Elisabeth Dauthendey was the youngest of four daughters of the court photographer of Tsar Nicholas I, Carl Dauthendey, and his wife Annag. When Elizabeth was one year old, her mother took her own life. The father later married Caroline Charlotte Friedrich and her half-brother is Max Dauthendey (1867-1918), German poet and painter.
When Elisabeth was almost ten years old, the family returned to Germany and settled in Würzburg. After school, she took a teacher's examination and worked first with relatives of her mother in Königsberg, then in a distinguished London family as a private tutor. For health reasons, she returned home after some time. Dauthendey's father died in 1896, and Elisabeth was freed from the sometimes strict supervision. In 1898 her first novel Im Lebensdrange was published. In 1898, when Würzburg teachers founded the women's education association Frauenheil and applied to follow selected lectures at the University of Würzburg, which at the time did not accept women, Elisabeth Dauthendey was among the applicants. The following years are characterized by several stays abroad (mainly in Italy) and city trips (including to Paris, London, Berlin, Dresden, Munich). In Würzburg she lived in an apartment at Semmelstraße 25, 97070 Würzburg, and worked mostly as a private tutor. Between 1898 and 1934, she published more than twenty books.
From 1933 as a half-Jew Dauthendey was threatened with a professional ban and persecution by the Nazis. She tried to counter this danger with a literary abstinence in order not to attract attention. The last years of her life were therefore characterized by considerable financial hardship. She died at 90 years old.
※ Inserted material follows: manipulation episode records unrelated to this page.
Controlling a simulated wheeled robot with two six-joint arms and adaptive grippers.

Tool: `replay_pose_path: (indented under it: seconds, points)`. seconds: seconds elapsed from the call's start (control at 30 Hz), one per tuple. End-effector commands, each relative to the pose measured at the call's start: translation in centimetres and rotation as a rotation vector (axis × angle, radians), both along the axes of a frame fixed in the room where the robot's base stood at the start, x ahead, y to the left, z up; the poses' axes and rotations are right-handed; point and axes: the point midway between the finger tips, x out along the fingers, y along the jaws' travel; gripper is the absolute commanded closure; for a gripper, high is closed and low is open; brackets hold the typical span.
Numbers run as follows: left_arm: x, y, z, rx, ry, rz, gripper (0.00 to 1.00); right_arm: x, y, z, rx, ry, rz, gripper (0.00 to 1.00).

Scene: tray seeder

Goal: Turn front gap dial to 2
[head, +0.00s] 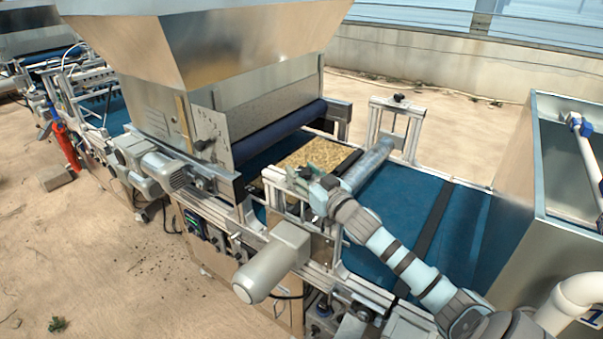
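The tray seeder's roller (368,165) lies across the blue belt between a near-side and a far-side metal frame. A small black knob (399,97) shows on top of the far frame. My right gripper (307,181) is at the top of the near frame (284,191), close to the roller's near end. It covers that spot, so the front gap dial and its number cannot be made out. The gripper's fingers are small and overlap the frame, so I cannot tell whether they are open or shut. My left gripper is not in view.
A tray (345,163) filled with tan grains is on the blue belt (395,205) behind my gripper. A large metal hopper (230,50) rises at the left. A grey motor (272,262) juts out in front. A metal bin (540,190) stands at the right.

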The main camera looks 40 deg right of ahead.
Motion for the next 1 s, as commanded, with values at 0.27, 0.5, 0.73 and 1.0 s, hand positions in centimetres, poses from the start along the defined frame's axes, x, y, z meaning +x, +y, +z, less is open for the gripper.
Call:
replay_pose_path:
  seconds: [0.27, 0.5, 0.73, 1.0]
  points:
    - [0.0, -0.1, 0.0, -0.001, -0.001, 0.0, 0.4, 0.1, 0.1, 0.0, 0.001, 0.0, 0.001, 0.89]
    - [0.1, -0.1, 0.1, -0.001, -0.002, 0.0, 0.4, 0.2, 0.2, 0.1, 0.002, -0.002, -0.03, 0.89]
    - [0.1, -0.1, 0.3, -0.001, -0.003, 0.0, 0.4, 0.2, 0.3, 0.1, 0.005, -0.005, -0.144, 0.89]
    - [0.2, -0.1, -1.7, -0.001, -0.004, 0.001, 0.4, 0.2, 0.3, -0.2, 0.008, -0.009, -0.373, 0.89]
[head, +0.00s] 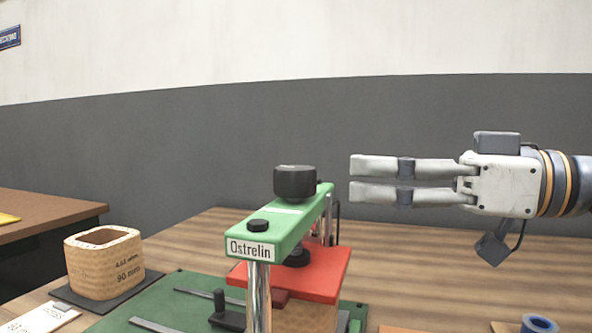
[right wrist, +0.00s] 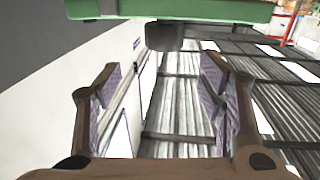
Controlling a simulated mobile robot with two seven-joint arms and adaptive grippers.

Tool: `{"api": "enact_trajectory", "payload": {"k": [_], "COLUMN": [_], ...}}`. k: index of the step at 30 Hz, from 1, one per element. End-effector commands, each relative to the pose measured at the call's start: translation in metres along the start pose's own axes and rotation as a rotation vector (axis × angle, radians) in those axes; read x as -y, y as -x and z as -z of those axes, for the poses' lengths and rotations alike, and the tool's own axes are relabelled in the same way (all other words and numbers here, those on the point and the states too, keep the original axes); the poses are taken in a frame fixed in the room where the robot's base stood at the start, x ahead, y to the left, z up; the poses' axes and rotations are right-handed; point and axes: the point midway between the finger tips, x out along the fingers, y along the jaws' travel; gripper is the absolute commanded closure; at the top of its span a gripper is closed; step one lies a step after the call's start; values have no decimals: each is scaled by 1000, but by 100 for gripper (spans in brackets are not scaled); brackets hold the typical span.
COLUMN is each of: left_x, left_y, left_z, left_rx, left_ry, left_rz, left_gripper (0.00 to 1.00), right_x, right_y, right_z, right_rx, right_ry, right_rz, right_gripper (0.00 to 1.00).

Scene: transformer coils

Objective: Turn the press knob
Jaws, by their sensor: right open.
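The press (head: 285,221) has a green top beam labelled "Ostrelin" on a chrome post. Its black round press knob (head: 295,182) stands on top of the beam. My right gripper (head: 354,180) is to the right of the knob at about its height, pointing left, with its fingertips apart from it. In the right wrist view the right gripper (right wrist: 160,70) is open and empty, and the knob (right wrist: 164,36) shows beyond and between the fingertips, beside the green beam (right wrist: 190,10). My left gripper is not in view.
A red plate (head: 318,272) sits under the beam. A tan coil (head: 103,263) marked "90 mm" stands on a dark pad at the left. A blue ring (head: 538,324) lies at the lower right. The wooden table (head: 420,262) is clear beneath my right gripper.

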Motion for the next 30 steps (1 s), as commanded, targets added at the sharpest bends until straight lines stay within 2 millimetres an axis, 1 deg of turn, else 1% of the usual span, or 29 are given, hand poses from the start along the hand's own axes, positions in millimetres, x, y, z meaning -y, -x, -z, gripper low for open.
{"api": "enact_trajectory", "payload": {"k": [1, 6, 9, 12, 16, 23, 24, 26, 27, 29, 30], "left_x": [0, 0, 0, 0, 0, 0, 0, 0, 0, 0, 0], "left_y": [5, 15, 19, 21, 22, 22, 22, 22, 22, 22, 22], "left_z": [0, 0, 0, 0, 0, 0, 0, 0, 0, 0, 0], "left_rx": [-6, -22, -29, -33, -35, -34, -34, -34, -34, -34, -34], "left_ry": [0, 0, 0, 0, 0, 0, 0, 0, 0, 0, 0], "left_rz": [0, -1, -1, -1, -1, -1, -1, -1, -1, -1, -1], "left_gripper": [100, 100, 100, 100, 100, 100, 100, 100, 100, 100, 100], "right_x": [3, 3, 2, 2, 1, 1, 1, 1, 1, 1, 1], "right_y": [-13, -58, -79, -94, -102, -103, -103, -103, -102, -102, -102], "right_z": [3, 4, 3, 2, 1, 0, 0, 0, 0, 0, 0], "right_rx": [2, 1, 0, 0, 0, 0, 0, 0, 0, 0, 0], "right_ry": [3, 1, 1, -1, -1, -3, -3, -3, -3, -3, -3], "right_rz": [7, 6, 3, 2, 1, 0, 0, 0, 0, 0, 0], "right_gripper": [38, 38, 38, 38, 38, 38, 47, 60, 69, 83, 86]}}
Her books, whose right she had left to a friend, a grammar school teacher, Michael Gerhard, were all burned down during the great fire in Würzburg, other than a manuscript of fairy tales which Gerhard published in 1976. Dauthendey is buried at Hauptfriedhof Würzburg (Martin-Luther-Straße 20, 97072 Würzburg).
Dauthendey, influenced by the philosophy of Friedrich Nietzsche , dealt among other things with psychological and ethical issues and went into the changed self-image of women in their time.